Working on a D&D Model

By Titus Villanueva

With tabletop roleplaying games getting more popular, people are starting to discover that they love the roleplaying aspect. There’s nothing like watching your character grow from their first level to their latest. Sorcerers become more powerful, barbarians become braver and clerics feel their connection with the divine growing further. Because of this, one’s imagination becomes too small to contain the excitement that is their character.

At this point, players need more than a thought. They need a solid representation of their character on the battlefield. That’s where fully painted 3D printed customized miniatures come in. The player creates the character digitally, has them printed and sends them to me for the finishing touch. Nobody wants grey resin. They want that model coming straight to life.

It isn’t just the coloring either. When a client comes to me, I make sure to ask them who their character is, what their powers are, their class, maybe even a short important detail about their character that may manifest physically.
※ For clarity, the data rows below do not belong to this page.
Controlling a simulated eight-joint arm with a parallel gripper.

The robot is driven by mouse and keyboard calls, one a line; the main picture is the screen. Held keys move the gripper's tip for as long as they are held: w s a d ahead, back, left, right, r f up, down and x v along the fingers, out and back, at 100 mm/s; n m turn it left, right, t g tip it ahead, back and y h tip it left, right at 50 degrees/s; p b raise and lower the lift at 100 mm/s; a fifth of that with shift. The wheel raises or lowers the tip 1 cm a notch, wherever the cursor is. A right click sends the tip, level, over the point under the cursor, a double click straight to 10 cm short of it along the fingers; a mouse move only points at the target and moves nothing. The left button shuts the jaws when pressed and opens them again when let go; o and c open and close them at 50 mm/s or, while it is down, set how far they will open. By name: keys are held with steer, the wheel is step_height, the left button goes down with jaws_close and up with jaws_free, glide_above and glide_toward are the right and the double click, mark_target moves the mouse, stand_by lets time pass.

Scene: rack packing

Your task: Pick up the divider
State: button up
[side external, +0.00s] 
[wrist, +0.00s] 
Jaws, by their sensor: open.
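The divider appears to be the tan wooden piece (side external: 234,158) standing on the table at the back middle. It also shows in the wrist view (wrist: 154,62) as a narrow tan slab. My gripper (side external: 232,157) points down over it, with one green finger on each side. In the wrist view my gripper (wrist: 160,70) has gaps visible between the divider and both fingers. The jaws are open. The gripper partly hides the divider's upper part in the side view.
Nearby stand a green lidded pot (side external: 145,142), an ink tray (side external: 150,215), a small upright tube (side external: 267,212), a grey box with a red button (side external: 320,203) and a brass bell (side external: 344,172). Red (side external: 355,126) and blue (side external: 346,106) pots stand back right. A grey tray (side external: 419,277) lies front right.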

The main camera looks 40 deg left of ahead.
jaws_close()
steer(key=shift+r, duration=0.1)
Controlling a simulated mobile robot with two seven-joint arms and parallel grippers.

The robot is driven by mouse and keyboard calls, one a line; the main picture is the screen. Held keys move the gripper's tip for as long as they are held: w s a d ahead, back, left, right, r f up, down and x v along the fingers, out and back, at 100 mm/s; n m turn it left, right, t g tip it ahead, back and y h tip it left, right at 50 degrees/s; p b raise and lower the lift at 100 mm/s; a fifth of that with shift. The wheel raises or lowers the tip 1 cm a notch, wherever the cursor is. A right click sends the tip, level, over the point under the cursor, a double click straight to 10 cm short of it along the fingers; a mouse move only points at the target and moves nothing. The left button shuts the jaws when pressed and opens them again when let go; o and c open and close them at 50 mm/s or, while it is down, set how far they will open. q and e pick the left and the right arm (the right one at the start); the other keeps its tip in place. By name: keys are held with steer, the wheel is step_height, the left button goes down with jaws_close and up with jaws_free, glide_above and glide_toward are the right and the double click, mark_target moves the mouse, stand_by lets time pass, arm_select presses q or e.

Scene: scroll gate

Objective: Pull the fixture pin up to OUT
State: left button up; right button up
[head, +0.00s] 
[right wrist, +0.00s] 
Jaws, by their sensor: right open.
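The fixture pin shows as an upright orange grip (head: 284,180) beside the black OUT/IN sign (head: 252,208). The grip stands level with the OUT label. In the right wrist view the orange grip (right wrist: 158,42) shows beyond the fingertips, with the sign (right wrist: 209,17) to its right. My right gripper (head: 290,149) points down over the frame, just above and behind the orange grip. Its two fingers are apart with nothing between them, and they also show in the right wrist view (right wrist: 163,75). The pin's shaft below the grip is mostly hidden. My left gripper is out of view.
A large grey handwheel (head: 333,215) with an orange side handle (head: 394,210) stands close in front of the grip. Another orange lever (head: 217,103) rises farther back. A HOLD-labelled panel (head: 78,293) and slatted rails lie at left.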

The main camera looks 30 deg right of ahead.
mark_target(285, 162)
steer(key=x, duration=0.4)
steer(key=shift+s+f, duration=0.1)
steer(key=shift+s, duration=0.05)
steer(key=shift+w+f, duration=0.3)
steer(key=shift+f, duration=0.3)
For this particular model, I asked the player what spells she used most often. She described that she always imagined them as manifesting as whisps of purple and blue smoke that came from her hands. I sent work-in-progress shots when I could just so I knew I was working within the vision of the player and even asked what locations she normally visited. That gave me the idea for giving her a base that looked like a ruined tower.

When painting my own miniatures, I’m bringing my imagination into the physical world. Creating something out of mere thought. When it comes to painting other people’s things, it’s the same thing only harder. There is a need to translate something from the world of imagination into a chunk of shaped resin.

The pictured work was a commission for Lianne Ong, created with Hero Forge and printed by BRD.PH.